私たちの陥りやすい過ちを整理してみよう。まず私たちは、古い人をまっとうな人間にしようと努力する過ちを犯す。次に、自分の努力で古い人を十字架につけようとする過ちを犯す。だが、私たちのすべきことは、信仰の目を開いて、キリストと通して神がすでにしてくださったことを認めることである。
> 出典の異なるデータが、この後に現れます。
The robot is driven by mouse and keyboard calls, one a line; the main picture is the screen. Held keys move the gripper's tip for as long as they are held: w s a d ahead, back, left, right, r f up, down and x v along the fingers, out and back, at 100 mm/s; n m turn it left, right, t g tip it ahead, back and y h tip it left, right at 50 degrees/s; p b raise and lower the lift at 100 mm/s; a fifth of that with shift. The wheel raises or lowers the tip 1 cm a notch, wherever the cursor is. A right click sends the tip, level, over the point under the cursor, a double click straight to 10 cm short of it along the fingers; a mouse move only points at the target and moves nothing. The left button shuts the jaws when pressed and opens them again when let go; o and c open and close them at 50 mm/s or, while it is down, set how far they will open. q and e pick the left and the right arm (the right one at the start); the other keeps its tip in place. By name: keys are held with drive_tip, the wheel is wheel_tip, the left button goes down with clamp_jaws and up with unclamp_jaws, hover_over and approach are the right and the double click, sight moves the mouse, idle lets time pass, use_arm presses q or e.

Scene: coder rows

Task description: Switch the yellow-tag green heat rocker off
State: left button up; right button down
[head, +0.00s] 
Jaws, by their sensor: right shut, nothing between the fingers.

11節の新改訳2017の訳はこうである。「同じように、あなたがたもキリスト・イエスにあって、自分は罪に対して死んだ者であり、神に対して生きている者だと、認めなさい」。「同じように」と、キリストと一体となって、キリストと同じ立場をとるように命じられている。「キリスト・イエスにあって」とは、キリストと一つとされている事実を教えている。キリストのうちにある私とされているということである。注目していただきたいのは、新改訳第三版で「思いなさい」という訳が「認めなさい」と訳されている点である。「認める」と訳しうることばは会計用語である。それは「勘定する」「計算する」ことを意味する。また計算した結果に基づいて、そうだと判断し受け取ることを意味する。負債が50万円あったとして、決算が済み、負債は支払われ、完全な清算がされたとする。それを認めること。出納簿に今日の収入をつけるとする。計算して実際の売上額を記帳するだろう。実際の売上額が100万円だとすると、それを記帳し、今日の売上額は100万円であったと事実を認める。会計は事実を事実として認めるためにする。だから、新改訳第三版の「思いなさい」とは、そうだったらいいのにな、と思いなさいということではない。空想して思いなさい、ということではない。事実を事実として認めること、事実を事実として認定することを意味する。会計は事実を事実として認めるためにすることであって、信仰の場合も同じ。私たちはキリストにあって、キリストとともに罪に対して死に、キリストとともによみがえり、神に対して生きている。キリストのうちにある私である。キリストの十字架上の磔殺と復活に、自分の姿を認めることである。「これは認めるべき事実であって、私たちが努力してたどりつく目標ではありません」(鞭木由行氏)。そうなるようにという努力目標ではなく、すでにそうされているので認めるべきことなのである。「私たちが新しく生きているということを実感できるかどうかではなく、そうなのだと『認める』ことです」(吉田隆氏)。実感を追い求める私たちが、最初にすべきは認めることである。これが信仰である。十字架を見上げよう。キリストの死に自分の死を認めよう。古い人はそこで終わった。キリストの復活に目を注ごう。私たちはキリストのよみがえりのいのちを受け、新しい人とされた。キリストにあって罪に対して死に、神に対して生きる者たちとされた。私たちはキリストと一つにされている存在なのである。それは事実であり、これを認めることから、生き生きした人生が始まる。